Now, there's a third one, and that is yet to be.  There's a third state of our salvation and that is when Jesus is apokaluptō, when He is revealed, when He comes again.  And, those are the words that Simon Peter uses here: It's “salvation ready to be apokaluptō at the last time.  Apokaluptō means “to unveil, to uncover.”  Apokalupsis is the Greek word for “unveiling,” and the Revelation begins with that word.  When you pick up a Greek New Testament and turn to the Apocalypse, to the Revelation, that's the first word you'll see, apokalupsis: the unveiling of Jesus Christ. 

Now hidden away, we don't see Him personally.  Up there with God in heaven, veiled over by—man, you just name it—the sky, the clouds, the world, the flesh, the weaknesses of sin, oh, how many things veil our Lord from us. 

But, someday, someday He is personally going to appear unveiled—apokalupsis, the unveiling of Jesus Christ—“and we shall see Him as He is,” our glorious and wonderful Head. 
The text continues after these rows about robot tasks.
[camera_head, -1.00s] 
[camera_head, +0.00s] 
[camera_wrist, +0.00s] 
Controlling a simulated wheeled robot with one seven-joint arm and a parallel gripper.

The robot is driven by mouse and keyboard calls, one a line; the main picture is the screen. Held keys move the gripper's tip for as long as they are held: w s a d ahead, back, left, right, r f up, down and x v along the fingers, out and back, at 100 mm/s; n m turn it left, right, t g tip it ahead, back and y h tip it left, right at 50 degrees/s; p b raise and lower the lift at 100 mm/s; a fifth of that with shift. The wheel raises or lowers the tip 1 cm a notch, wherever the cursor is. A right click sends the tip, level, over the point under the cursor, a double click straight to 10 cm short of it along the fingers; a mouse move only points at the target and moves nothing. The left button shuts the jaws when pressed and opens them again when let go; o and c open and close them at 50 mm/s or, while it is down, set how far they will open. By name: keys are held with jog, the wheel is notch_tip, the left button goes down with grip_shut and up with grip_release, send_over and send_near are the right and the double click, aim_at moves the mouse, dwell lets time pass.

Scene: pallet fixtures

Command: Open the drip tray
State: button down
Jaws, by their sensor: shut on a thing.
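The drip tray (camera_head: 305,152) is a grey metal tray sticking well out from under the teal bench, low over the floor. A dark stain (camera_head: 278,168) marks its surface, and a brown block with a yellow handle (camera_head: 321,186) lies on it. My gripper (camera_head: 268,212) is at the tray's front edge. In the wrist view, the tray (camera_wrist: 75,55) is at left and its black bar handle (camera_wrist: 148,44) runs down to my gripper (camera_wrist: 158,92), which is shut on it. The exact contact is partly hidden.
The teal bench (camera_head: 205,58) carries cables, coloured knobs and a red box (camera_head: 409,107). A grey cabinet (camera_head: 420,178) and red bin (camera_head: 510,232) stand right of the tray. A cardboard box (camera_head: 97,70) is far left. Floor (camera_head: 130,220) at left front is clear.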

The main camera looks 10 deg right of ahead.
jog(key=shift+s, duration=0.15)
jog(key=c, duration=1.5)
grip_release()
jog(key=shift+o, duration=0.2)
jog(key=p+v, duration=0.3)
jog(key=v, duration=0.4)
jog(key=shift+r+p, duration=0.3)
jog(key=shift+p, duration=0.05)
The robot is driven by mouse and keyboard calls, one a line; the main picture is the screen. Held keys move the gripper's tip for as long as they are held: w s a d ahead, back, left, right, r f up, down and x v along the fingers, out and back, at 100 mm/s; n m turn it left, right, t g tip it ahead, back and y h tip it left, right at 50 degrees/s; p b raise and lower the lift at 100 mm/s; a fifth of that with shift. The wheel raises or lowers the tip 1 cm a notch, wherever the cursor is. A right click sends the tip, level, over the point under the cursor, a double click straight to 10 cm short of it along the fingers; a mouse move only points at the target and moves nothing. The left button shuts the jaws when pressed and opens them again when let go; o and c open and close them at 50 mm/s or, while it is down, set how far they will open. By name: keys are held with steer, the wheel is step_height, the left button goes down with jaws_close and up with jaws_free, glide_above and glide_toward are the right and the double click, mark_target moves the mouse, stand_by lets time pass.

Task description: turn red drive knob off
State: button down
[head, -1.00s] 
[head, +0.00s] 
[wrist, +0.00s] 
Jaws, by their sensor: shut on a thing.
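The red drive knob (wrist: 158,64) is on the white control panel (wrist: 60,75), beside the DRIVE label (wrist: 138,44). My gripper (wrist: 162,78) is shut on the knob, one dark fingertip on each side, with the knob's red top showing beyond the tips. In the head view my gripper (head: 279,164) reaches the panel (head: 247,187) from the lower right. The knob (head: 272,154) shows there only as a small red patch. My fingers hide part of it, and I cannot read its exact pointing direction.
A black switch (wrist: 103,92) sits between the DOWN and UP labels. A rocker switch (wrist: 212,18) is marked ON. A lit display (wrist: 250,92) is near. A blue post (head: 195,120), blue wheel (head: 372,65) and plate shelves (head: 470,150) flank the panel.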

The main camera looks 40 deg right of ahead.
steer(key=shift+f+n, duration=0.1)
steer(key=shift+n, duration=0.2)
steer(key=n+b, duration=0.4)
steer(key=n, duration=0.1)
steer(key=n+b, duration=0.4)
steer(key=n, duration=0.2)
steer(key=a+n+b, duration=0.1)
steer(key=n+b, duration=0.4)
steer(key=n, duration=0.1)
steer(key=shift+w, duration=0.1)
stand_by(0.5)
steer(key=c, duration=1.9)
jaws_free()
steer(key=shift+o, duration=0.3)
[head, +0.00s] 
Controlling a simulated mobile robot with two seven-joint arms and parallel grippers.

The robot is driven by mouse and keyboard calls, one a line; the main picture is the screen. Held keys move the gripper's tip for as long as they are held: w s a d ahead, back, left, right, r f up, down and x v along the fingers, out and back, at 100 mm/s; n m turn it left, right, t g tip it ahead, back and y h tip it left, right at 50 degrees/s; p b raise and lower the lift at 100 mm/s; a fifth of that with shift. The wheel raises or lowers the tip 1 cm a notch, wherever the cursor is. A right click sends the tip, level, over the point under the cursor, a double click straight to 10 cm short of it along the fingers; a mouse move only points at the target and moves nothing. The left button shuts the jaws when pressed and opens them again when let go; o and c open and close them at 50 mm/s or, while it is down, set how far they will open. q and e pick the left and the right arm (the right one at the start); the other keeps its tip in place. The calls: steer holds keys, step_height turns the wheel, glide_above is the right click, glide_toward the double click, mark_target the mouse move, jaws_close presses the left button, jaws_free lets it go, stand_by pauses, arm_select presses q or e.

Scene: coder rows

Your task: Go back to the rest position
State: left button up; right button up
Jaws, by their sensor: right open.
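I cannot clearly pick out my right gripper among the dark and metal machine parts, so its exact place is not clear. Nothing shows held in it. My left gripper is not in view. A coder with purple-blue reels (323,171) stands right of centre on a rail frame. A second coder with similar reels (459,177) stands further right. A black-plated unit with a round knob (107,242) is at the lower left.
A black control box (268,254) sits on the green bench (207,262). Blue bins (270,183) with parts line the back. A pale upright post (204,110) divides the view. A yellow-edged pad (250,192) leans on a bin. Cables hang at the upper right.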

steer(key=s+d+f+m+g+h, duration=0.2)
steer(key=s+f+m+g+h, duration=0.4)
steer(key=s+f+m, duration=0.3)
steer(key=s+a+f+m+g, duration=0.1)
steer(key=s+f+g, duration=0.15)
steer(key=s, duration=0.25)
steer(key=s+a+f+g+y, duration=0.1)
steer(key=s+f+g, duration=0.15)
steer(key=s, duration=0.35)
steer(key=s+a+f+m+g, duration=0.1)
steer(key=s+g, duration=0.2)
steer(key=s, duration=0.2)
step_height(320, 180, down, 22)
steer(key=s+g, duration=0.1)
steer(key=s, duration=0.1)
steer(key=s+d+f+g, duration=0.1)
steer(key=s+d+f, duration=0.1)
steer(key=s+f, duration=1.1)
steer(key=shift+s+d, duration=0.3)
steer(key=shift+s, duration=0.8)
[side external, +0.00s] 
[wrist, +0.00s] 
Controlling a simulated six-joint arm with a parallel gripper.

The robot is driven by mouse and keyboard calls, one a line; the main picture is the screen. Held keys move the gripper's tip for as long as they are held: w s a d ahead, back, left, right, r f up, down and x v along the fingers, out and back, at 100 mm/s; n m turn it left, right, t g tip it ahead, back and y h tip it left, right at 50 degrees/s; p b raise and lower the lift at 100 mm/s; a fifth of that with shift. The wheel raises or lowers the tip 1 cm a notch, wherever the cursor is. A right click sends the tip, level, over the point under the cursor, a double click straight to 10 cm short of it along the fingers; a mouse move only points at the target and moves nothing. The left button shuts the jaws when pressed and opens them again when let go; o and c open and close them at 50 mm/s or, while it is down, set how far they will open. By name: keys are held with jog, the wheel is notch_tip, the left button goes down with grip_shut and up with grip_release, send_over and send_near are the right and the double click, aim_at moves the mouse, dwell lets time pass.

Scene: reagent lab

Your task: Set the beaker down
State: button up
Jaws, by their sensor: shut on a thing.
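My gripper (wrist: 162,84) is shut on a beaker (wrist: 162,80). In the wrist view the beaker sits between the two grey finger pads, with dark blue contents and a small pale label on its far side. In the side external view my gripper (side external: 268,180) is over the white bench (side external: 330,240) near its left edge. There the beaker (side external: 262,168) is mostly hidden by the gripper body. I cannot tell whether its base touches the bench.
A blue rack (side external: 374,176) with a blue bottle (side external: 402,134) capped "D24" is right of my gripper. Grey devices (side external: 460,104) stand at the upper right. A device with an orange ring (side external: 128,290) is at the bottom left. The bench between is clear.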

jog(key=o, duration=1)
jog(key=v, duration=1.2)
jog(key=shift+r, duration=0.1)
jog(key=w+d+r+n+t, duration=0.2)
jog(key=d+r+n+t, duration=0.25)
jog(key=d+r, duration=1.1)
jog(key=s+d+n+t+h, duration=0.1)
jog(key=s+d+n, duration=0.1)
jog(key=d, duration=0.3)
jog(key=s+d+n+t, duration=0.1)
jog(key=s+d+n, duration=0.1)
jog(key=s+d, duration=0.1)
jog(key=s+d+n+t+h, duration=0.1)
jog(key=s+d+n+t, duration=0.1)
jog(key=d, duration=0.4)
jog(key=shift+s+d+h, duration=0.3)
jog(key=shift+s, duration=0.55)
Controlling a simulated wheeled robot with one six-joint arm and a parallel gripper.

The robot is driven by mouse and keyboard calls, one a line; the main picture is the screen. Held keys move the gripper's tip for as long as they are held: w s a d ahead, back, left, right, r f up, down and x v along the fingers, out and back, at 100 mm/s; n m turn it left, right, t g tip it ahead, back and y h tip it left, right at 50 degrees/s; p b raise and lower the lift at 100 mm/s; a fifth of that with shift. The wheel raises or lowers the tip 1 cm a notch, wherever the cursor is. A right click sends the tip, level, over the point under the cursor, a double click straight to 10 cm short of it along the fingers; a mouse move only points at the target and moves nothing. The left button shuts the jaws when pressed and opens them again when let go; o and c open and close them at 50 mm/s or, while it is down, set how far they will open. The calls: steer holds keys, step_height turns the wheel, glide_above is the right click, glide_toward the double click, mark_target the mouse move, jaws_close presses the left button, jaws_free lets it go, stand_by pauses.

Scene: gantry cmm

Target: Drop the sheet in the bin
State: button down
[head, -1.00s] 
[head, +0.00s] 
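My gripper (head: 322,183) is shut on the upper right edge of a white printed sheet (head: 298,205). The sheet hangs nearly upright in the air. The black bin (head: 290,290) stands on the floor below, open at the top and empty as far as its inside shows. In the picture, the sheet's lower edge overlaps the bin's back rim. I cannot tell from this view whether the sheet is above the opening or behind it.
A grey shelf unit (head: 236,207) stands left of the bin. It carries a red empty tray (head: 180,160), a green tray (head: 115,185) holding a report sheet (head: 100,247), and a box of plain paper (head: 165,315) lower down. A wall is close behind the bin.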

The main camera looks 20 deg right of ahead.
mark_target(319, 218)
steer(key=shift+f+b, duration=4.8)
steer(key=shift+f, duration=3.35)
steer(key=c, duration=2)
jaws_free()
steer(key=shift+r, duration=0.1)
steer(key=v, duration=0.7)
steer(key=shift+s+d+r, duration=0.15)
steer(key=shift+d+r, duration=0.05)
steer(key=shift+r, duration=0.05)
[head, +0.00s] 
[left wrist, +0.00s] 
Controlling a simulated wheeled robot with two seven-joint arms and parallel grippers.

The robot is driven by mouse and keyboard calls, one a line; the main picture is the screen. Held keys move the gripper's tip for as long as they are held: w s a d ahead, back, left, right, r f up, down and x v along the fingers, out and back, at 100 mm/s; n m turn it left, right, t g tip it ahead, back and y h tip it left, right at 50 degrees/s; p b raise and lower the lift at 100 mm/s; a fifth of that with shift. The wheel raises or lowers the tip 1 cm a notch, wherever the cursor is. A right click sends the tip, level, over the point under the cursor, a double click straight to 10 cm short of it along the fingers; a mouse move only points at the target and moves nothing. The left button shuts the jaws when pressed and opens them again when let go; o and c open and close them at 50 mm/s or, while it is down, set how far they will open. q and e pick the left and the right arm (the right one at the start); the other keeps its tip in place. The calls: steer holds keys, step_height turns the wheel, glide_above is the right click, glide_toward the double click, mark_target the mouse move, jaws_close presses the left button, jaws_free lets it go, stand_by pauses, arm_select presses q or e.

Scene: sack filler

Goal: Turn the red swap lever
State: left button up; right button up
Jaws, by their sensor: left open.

Oh, that hour, that home, that day of the soul.  In my visions and dreams, its bright jasper walls I can see, 'til I fancy but thinly, the veil inner beings between that fair city and me—the unveiling, the apokalupsis of Jesus Christ. 

And, that is the fourth promise and the fourth gift into which we are born in a salvation to be revealed at the end of the age, at the last time. 

My sweet people, it's a wonderful thing to be a Christian, to love God. 

Well, now, that is an exegetical sermon.  How'd you like it?